Another reason for economic failure is linked to the difficulties of transforming command economies. Economic dynamics in most post-communist countries have dashed the high hopes of the early 1990s. Post-communist transformation has proved to be a much more complex and complicated process of institutional change than expected. At the same time, the magnitude of the required resource reallocation (strain) and the friction caused by regime change (disorganisation) have made restructuring a very painful and protracted process; the scope of the latter can be linked to the legacy of communism and, here, one can point out the importance of history, geography and culture. Clearly, much of South-Eastern Europe was badly placed in this respect and bad path dependencies have been put in motion or reinforced during the last decade. Strain and disorganisation, as well as very weak institutions, explain much of the failure of reform during transition and, frequently, have rendered allegedly correct policy choices irrelevant. These factors have significantly reduced policy-makers’ room for manoeuvre.

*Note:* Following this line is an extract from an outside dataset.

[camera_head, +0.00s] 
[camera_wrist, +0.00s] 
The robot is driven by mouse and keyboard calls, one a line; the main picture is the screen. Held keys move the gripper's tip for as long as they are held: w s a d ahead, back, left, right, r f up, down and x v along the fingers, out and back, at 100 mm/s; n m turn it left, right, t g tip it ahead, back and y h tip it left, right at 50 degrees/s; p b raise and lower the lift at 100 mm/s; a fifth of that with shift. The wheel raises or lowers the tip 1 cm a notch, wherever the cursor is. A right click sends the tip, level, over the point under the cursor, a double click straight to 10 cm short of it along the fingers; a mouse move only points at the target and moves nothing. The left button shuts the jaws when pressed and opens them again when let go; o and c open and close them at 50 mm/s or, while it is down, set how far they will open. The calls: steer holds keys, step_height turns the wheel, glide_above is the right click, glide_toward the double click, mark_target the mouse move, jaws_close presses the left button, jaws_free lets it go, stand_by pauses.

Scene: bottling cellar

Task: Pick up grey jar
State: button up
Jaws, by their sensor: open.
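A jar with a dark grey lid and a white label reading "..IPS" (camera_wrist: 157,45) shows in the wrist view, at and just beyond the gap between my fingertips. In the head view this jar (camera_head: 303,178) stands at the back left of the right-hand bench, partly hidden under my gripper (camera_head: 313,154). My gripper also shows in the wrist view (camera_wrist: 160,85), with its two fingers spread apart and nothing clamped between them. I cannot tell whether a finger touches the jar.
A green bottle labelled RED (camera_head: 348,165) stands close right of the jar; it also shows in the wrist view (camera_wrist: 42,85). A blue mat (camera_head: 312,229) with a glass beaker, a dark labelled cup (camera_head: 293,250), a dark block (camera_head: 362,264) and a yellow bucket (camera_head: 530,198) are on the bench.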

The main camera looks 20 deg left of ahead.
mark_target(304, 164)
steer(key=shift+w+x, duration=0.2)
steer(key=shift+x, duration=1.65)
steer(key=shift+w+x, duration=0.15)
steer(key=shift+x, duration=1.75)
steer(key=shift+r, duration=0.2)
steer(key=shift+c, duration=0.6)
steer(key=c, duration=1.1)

The lessons of transition in general, and the dramatic events of the last decade in South-Eastern Europe, demand a policy that can restore confidence in the ability of elected officials (public authorities) to deal with the tremendous challenges at hand. But this ability has to be defined in a sensible way. For, on the one hand, the policies put in place until now have failed in important respects and this experience invites deep reflection, introspection and candid debate about errors as well as possibilities for the formulation of better economic policies. On the other hand, one has to approach the range and magnitude of the challenges facing South-Eastern Europe with humility, and acknowledge that miracles are not possible. Not only are the challenges ahead overwhelming but the development conundrum is far from being an easy one to solve. Moreover, the intertwining of economic and security issues can be disconcerting. What is realistic to achieve refers more to prerequisites and mobilisation of resources as ingredients for a peace and development (modernisation) process. There is thus a clear need for pragmatic and consistent public policy both at a national and a regional level.